Unter dem herrlichen Bücherwust Berlins: Jean Paul, alt und neu

Man kann im Moment nicht durch Berlin gehen und Jean Paul nicht entdecken; man kann ihn also nicht nicht entdecken; sei's auf dem Büchermarkt vor der Humboldtuniversität, sei's in der Auslage der Bücherhalle in der Hauptstraße. Natürlich gibt es auch hier kein Einzelausgabe der Unsichtbaren Loge – aber in der Schöneberger Grunewaldstraße reißt es mich doch: da komme ich plötzlich an der Änderungsschneiderei Beata vorbei.

Beata, ein seltener Name. Wird Zeit, wieder auf den Roman selbst zu kommen.

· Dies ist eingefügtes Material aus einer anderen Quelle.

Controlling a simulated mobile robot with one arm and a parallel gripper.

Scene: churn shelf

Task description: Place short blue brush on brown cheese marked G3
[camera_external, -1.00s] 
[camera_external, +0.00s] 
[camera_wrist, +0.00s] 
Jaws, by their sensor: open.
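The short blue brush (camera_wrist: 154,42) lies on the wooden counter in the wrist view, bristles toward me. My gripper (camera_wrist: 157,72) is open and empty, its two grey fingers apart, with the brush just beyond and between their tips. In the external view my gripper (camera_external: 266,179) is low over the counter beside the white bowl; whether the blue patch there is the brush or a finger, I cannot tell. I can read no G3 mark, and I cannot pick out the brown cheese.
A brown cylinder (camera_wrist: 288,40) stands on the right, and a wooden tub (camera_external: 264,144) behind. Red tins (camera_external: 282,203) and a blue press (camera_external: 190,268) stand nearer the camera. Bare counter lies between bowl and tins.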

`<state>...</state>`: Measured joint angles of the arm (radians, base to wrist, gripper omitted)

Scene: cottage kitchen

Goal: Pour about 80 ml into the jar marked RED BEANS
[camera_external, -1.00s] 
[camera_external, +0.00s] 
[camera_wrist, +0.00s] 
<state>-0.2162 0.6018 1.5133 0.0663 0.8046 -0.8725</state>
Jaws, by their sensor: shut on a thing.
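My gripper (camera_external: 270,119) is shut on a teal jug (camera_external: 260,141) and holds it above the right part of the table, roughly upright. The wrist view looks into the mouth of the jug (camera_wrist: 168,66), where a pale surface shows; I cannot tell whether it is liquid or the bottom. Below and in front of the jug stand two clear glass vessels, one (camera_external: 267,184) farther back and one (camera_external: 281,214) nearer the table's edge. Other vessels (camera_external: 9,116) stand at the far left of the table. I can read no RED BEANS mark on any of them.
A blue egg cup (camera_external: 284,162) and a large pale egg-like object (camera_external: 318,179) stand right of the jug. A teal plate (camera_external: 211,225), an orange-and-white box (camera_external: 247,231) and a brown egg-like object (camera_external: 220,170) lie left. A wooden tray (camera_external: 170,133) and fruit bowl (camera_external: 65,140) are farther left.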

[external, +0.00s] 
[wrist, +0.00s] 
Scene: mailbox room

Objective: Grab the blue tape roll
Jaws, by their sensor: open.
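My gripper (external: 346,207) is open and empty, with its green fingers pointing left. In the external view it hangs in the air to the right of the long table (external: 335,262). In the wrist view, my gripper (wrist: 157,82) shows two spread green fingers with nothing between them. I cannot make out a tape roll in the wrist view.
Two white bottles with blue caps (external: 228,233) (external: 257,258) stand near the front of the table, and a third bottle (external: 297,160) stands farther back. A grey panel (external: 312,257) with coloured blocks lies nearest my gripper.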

Es ist unwahrscheinlich, dass Jean Paul in der Baude 38 in der Nassauischen Straße ein Kindl Pils oder ein Schultheiss trank (er mochte nur gute Biere), aber als Platzhalter für eine Berliner Gastwirtschaft, in der der Berlin-Bewohner von 1800 einkehrte, mag die Bierbaude hinreichen, in der wir uns freilich eine jeanpaulsche Beata nicht vorstellen können (höchstens eine Berliner Änderungsschneiderin). (Fotos: Frank Piontek, 4.-7.3. 2013)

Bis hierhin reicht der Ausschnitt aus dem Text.